Understanding the Research Question
To better understand Mexico’s social development legislation, I explored with my counterparts whether the evaluations must assess the impact of programs as they currently operate, or whether they should focus on narrower policy changes in response to planned reforms. I asked representatives of CONEVAL and the Secretariat of Finance and Public Credit about the questions posed in the evaluation of the Seguro Popular, a health insurance program that covers a wide range of health care services without co-pays for its affiliates. They noted that the necessary evidence was about the merits of a proposed health policy reform—that is, charging co-pays based on a sliding scale—and not of the entire insurance program. Further, they confirmed that answering the narrow question met the legislative mandate to evaluate it. This conversation dispelled my concern that the legislative mandate forced CONEVAL and the Secretariat of Finance and Public Credit to evaluate a program that didn’t need evaluation.
Natural Experiments and Evaluation
In addition to universal programs, governments sometimes enact policies intended to cover an entire population or geographic area. For example, in the United States, the Affordable Care Act requires all Americans to have access to low-cost health insurance, which should be acquired in a health insurance exchange. States have the option to create their own exchange or default to one run by the federal government. How would one evaluate a program or policy that will eventually saturate a population or geographic area? The answer is a natural experiment.
A natural experiment is an approach for comparing—qualitatively, quantitatively, or both—different populations that have many similar features, but differ based on an intervention such as a policy change. To assess the impact of the intervention on an outcome, the evaluator should compare the population affected by the intervention with an unaffected population.
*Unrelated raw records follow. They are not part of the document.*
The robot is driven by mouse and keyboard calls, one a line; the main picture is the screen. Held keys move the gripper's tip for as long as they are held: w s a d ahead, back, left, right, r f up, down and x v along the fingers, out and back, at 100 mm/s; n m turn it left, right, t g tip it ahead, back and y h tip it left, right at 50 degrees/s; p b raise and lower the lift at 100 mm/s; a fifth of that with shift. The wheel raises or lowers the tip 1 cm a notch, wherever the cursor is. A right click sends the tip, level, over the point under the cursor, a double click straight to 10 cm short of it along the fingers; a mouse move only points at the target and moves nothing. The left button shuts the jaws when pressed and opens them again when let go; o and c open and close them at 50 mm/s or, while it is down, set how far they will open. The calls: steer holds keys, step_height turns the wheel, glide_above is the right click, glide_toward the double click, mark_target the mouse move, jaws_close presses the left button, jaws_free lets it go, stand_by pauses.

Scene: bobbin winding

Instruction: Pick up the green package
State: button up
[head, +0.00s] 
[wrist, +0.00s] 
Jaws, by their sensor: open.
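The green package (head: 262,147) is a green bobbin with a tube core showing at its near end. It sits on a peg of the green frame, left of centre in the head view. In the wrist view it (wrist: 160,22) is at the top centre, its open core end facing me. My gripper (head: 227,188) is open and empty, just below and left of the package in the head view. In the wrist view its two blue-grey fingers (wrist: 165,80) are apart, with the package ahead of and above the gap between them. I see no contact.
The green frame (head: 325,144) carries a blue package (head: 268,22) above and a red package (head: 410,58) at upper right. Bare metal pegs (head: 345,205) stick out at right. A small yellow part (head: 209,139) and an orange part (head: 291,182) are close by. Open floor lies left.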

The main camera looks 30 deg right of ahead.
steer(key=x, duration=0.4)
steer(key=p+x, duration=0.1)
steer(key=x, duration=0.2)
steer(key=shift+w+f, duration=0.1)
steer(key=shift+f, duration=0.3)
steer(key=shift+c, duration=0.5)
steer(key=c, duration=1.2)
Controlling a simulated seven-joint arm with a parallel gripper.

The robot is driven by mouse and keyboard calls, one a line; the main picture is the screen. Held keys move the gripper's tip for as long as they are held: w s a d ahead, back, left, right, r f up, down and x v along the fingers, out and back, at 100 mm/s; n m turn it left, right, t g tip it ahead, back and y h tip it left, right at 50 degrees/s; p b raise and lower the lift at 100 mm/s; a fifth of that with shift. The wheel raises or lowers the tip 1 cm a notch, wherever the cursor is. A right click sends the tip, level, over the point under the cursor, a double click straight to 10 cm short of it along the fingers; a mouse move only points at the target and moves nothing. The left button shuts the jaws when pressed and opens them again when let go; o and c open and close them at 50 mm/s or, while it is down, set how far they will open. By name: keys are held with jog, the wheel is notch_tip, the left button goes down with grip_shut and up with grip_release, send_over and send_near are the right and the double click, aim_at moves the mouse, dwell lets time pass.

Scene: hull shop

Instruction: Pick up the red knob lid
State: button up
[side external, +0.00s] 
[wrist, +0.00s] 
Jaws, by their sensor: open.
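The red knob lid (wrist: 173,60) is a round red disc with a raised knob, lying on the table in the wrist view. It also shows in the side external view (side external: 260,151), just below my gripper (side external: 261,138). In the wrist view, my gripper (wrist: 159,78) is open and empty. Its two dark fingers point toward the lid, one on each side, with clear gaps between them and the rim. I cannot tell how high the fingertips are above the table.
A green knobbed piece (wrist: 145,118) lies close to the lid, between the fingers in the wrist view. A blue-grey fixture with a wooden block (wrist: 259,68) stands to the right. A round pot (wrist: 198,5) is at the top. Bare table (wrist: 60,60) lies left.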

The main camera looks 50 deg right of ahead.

The key question is whether the evaluators selected the population to receive the intervention for reasons unrelated to the outcome studied—that is, as close as possible to random assignment. Evaluators have used differences in geography, timing, or both to estimate the effects of a policy change using an econometric technique called difference-in-differences. Mathematica researchers used this method to estimate the impact of several forms of support to primary care practices in the United States, such as care management fees, shared savings, and the provision of data feedback and learning support that would improve the quality and reduce the cost of care.
Returning to the Mexico example, CONEVAL and the Secretariat of Health considered it important to assess the long-term impact of the health policy changes that led to the creation of the insurance program. From a review of the Seguro’s history of development and implementation, I learned that the policy was implemented in stages: 5 (of 32) states in early 2002, 20 more by early 2003, and the remaining 7 by 2004. You could use this sequence of social protection policy interventions to evaluate the effects of the program since its inception. That evaluation would be a useful complement to a more focused impact evaluation conducted in 2008 by a group of researchers from the Secretariat of Health, the National Institute of Public Health, and the Harvard School of Public Health, under the coordination of CONEVAL.
An important lesson from my visit is that the decision of whether and how to evaluate a program critically depends on a full understanding of the policy question at hand and how the program was designed, implemented, and operated. Thinking carefully about these factors will help evaluators understand how to best fulfill their obligations to evaluation mandates, policymakers, and the citizens they serve by recommending the right amount of evaluation.